J’avais retenu des chambres dans un petit motel à proximité de Pouilly-sur-Loire. Il s’appelle le Motel Les Broussailles. Je le recommande volontiers : confortable, accueillant et subtilement rénové. Où dîner ? A la réception du motel, il me fut proposé un petit relais à l’entrée de Pouilly. La nuit était tombée. Mes jeunes skieurs, du fond de la DS, criaient famine. Va pour le petit relais. Quelques kilomètres plus loin, dans l’obscurité, je vis apparaître une vieille station-service. Ce ne pouvait être là. Mais si, c’était bien là. Nous allions dîner dans l’une des stations mythiques de la Nationale 7, celle du kilomètre 200, là où l’on faisait le plein du réservoir, celui de l’estomac aussi, et où l’on pouvait également passer la nuit. La station-service a certes été restaurée, mais elle a conservé un charme délicieusement kitsch, depuis les serviettes assorties aux rideaux vichy rouges et blancs jusqu’aux murs tapissés de vieilles affiches automobiles et aux étagères garnies de vieux bidons d’huile de vidange et de voitures miniatures. Voilà comment, après avoir raconté la Bourgogne et la Loire un peu plus tôt, je me suis retrouvé, devant les assiettes de blanquette de veau, à expliquer ce qu’étaient Castrol, Mobil ou Champion. Je ne suis pas certain d’être apparu irrésistiblement moderne, mais suffisamment authentique malgré tout pour que mes enfants s’amusent de tous les souvenirs qui me revenaient en pagaille.
Le hasard fait bien les choses, finalement. Au relais Les 200 Bornes, nous étions servis. Qui se souvient de l’émission Les routiers sont sympa ? Il faut sans doute être à tout le moins quinquagénaire pour cela. Le signe était là, face à moi, à la table du restaurant, et j’ai encore la voix de Max Meynier à l’oreille. Il y avait aussi le panonceau bleu et rouge des relais Les Routiers. Mon père adorait ces restaurants des bords de route et je nous y vois encore avec lui, ma mère, ma sœur et moi, devant une table toujours garnie d’une nourriture solidement roborative. Je crois que c’est le côté populaire de ces restaurants qui lui plaisait. De tout cela aussi, j’ai raconté hier l’histoire à ma petite équipe. En y ajoutant les souvenirs de nuits passées dans d’improbables hôtels de sous-préfecture, Au Lion d’Or ou Le Cheval Blanc le plus souvent, avec les lits qui grinçaient, et les toilettes et les douches sur le palier. C’était réellement un autre temps, mais vous savez quoi, ai-je ajouté, c’était vraiment bien. J’ai la mémoire peuplée de ces images et je me suis retrouvé, à Pouilly, à partager ces émotions, juste parce que nous avions emprunté une route mythique et que la recommandation de notre hôtel nous avait conduit par chance dans un endroit qui l’incarnait mieux que tout.
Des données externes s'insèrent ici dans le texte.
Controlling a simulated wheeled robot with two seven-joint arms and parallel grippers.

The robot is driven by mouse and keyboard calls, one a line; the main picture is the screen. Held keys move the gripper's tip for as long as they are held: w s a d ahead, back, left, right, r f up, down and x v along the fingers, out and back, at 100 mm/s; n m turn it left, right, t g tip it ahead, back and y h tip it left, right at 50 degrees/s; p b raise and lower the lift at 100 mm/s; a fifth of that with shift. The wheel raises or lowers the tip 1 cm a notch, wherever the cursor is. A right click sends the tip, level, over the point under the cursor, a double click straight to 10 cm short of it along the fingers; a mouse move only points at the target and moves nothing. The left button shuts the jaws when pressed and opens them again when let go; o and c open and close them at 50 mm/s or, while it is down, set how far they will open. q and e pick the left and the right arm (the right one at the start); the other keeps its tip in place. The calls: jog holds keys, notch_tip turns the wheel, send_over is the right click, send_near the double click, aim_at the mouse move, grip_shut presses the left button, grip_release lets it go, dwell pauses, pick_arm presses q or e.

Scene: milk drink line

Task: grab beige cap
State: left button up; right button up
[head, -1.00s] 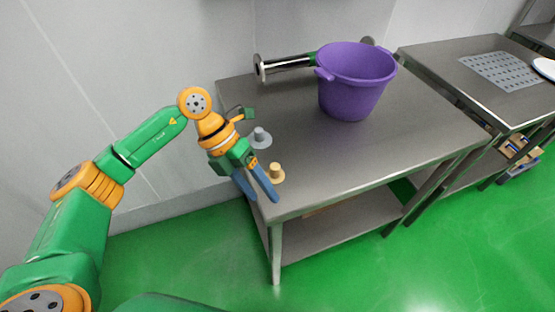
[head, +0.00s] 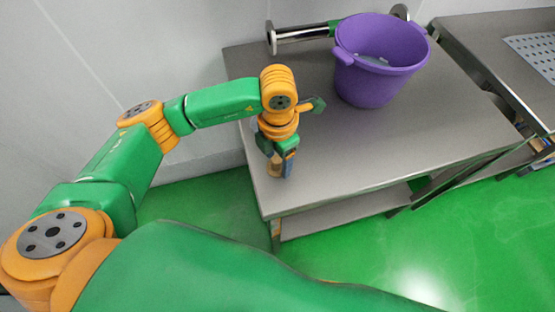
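The beige cap (head: 274,168) stands near the front left corner of the steel table, mostly hidden by my left gripper. My left gripper (head: 277,167) points down at it, with its blue-tipped fingers around the cap. Whether the fingers press on the cap cannot be made out. A grey cap (head: 254,124) is almost wholly hidden behind the gripper. My right gripper is not in view.
A purple bucket (head: 372,88) with something pale inside stands at the back of the steel table (head: 350,150). A shiny metal tube (head: 300,34) lies behind it. A second table (head: 480,38) stands at the right. The table's front middle is clear.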

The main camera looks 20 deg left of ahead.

La France est tellement plus belle le long des nationales et des départementales que depuis les aires et restaurants d’autoroute. Il faut oser sortir de ces autoroutes, accepter d’aller moins vite, choisir de prendre le temps et – acte d’autorité doucement exercé – décréter que les tablettes et autres écrans ne sont définitivement pas compatibles avec les chemins de traverse. Il faut prendre le temps d’admirer la France et l’aimer comme elle vient, dans la diversité des paysages et des saisons. L’an passé, au retour des montagnes, nous étions allés à Vézelay, par les petites routes vallonnées du Morvan, vers cette colline éternelle qui m’émeut chaque fois davantage et rapproche tellement de Dieu. Nous avions cherché aussi les lieux de tournage de La Grande Vadrouille, car il ne faut pas oublier que le rire fait partie de notre patrimoine (et qu’il transcende les générations). Cette année, c’était la Loire d’avant les châteaux, le fleuve encore sauvage venu du Massif central, glissant entre les vignobles, les îles, les champs et les bois vers la mer encore lointaine. Et demain, dans quelques mois, l’années prochaine ? Nul ne le sait encore. J’essaierai de trouver. Cluny peut-être, Solutré, Bibracte, le Mont Beuvray. Une chose est sûre : nous recroiserons la Nationale 7 et l’emprunterons à nouveau avec bonheur.